** begin Data for the task **

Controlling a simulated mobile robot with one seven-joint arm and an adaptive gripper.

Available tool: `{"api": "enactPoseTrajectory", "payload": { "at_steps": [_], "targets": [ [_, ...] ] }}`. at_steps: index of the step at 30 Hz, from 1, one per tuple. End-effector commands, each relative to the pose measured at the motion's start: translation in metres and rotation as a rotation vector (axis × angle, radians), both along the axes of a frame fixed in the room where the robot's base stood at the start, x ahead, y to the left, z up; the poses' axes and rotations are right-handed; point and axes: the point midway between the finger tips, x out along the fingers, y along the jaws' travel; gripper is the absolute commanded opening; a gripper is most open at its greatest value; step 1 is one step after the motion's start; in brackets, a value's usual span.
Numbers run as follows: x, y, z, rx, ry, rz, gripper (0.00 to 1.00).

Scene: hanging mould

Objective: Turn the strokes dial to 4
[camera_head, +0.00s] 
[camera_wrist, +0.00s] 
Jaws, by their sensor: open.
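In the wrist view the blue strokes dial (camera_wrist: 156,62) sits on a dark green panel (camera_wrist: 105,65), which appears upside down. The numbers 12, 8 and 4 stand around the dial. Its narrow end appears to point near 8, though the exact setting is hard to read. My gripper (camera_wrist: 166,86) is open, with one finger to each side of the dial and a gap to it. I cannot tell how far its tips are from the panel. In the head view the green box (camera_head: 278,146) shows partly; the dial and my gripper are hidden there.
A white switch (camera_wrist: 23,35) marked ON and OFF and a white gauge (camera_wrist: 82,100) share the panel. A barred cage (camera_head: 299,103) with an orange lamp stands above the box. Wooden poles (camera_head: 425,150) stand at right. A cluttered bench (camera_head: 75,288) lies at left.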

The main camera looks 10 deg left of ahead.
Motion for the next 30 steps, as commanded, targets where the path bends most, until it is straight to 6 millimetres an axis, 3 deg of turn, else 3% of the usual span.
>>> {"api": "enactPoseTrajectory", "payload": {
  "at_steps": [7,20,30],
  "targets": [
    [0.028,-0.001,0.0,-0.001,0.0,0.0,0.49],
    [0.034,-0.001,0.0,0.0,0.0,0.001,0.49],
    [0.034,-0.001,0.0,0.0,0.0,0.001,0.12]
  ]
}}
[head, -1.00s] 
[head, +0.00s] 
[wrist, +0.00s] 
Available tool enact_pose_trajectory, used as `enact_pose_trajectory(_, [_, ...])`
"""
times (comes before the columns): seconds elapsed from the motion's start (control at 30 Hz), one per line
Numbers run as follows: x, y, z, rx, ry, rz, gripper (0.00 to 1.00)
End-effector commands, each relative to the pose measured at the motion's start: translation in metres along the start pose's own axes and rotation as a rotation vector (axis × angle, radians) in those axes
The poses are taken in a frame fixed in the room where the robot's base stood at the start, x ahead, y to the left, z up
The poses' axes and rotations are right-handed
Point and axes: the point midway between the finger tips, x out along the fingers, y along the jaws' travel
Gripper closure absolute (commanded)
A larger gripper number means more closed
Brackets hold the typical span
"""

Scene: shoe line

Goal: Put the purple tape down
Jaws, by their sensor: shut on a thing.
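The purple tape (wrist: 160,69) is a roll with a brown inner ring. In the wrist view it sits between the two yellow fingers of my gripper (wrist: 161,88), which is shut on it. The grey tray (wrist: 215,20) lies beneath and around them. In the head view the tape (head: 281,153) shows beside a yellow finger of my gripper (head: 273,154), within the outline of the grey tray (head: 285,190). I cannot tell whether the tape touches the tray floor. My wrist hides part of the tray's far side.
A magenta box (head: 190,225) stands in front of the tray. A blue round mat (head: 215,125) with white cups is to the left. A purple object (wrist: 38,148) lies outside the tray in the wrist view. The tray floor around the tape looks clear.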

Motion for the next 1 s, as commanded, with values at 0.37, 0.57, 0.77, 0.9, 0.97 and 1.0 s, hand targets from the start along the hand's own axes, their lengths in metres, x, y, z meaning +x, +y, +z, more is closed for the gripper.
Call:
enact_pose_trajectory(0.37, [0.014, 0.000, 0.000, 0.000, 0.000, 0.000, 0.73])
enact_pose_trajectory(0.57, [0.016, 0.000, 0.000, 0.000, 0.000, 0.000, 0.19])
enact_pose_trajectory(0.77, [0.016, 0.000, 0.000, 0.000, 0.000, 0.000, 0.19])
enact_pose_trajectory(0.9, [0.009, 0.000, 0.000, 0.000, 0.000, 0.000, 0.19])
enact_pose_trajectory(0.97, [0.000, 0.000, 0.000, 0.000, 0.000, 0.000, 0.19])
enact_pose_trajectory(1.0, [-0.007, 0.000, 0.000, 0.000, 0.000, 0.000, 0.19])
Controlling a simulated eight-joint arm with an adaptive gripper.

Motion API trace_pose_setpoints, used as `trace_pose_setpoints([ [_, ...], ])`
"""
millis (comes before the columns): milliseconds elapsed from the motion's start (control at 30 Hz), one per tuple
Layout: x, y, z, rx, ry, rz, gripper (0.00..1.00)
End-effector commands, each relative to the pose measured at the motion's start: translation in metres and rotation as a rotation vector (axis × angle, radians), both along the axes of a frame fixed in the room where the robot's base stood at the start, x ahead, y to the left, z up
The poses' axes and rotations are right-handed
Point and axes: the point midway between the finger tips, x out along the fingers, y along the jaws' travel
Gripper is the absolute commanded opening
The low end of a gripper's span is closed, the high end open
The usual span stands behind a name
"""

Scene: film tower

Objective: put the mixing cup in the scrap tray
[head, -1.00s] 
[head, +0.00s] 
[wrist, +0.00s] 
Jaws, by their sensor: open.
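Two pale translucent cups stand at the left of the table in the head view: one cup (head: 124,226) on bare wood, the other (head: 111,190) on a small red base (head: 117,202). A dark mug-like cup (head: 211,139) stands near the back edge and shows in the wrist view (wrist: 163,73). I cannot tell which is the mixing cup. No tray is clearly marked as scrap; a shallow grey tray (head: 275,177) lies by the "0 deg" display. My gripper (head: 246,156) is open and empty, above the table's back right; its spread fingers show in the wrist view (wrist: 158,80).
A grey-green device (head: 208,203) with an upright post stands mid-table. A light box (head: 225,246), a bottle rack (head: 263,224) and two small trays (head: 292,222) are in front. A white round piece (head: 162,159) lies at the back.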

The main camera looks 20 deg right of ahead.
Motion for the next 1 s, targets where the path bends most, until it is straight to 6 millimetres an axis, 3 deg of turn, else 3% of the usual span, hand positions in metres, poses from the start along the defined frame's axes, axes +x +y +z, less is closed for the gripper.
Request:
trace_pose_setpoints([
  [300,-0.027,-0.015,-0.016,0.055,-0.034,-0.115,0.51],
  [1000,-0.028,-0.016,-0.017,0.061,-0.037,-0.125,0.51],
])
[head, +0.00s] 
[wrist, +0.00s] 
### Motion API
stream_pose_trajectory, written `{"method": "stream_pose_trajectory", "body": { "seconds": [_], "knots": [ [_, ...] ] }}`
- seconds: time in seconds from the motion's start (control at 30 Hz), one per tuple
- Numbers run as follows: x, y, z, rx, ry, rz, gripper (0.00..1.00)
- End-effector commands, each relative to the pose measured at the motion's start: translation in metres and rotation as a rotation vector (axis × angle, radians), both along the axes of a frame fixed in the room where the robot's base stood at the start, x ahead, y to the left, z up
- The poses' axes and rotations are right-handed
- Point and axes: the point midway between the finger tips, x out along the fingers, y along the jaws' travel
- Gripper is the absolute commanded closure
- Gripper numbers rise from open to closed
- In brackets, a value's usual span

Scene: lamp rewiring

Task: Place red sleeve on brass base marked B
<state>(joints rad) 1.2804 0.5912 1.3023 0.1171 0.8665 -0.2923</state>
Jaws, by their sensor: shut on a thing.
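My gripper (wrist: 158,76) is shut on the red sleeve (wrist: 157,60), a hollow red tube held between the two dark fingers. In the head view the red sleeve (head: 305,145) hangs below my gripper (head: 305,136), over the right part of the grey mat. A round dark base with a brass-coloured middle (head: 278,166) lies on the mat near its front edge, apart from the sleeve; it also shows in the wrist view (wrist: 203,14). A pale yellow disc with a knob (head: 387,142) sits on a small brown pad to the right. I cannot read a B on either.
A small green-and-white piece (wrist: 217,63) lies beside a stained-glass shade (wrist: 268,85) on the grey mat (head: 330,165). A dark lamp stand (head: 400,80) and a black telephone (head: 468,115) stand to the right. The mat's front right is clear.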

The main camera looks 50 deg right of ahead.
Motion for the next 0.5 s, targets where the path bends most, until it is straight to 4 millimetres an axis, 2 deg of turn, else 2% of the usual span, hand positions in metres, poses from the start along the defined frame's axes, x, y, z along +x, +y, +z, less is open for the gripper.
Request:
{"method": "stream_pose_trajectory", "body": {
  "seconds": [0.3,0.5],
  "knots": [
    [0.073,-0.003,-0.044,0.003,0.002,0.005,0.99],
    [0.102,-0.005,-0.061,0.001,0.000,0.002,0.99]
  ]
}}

** end Data for the task **

• _Written task_: Check the data for the word "simulated" and pull out the lines that have it.

• _In response_:
Controlling a simulated mobile robot with one seven-joint arm and an adaptive gripper.
Controlling a simulated eight-joint arm with an adaptive gripper.

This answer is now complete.